Rather than implement the 2008 predicted erosion lines into their District Plan at that time, the KCDC placed the process on hold pending the expected release of the revised New Zealand Coastal Policy Statement. However, the council did immediately begin including relevant material from the assessment in LIM reports as required by legislation. It is particularly noteworthy that there was no public response to the 2008 assessment, presumably because the 50 year prediction period output resulted in relatively few existing properties being affected.

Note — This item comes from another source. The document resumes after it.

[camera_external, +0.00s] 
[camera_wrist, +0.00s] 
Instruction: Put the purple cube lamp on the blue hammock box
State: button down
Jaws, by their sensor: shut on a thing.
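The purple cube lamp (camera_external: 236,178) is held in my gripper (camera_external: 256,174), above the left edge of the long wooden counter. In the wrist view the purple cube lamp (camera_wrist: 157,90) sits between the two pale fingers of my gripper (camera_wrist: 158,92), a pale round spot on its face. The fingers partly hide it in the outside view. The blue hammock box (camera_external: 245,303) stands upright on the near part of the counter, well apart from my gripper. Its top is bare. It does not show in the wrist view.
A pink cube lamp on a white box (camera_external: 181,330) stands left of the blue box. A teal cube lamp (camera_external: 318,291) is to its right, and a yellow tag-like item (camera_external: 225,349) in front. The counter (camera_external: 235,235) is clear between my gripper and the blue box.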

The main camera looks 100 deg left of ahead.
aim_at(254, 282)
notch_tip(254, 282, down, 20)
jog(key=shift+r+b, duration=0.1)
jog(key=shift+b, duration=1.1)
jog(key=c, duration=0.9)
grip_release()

In December 2010 the revised New Zealand Coastal Policy Statement (NZCPS 2010) became operational and councils’ began the task of implementing hazard assessment information within their District Plans. Accordingly, in March 2011, CSL were instructed by the KCDC to revise the 2008 assessments to be consistent with requirements in NZCPS 2010. A 100 yr prediction period now had to be assessed along with increased sea-level rise values in keeping with revised IPCC reports. The 2008 assessment had been carried out conservatively enough to meet the “potential” hazard (risk) level specifically stipulated in the NZCPS 2010, along with additional requirements to allow
for increased uncertainty associated with predicted climate change. It is noted that “potential erosion” is typically interpreted by practitioners as erosion occurring under an extreme set of circumstances and as such is “very unlikely” to occur. It is noted that the High Court has recently defined potential erosion as a “reasonably possible worst case scenario…i.e. a worst case scenario objectively determined and evidentially based” (CIV-2012-485-2577  NZHC 43). Such definitions are entirely appropriate as developers, prospective purchasers and insurers want to know that in the future their property of interest will be virtually free of erosion hazard.
The 100 yr prediction period and upward revised sea-level rise (SLR) values resulted in landward offset of 2008 erosion prediction lines. After a lengthy review and revision process, the updated CSL assessment was completed in August 2012 [pdf 3] and thereafter incorporated (implemented) into the KCDC Proposed District Plan. CSL was not involved in the implementation process nor in the subsequent public consultation process.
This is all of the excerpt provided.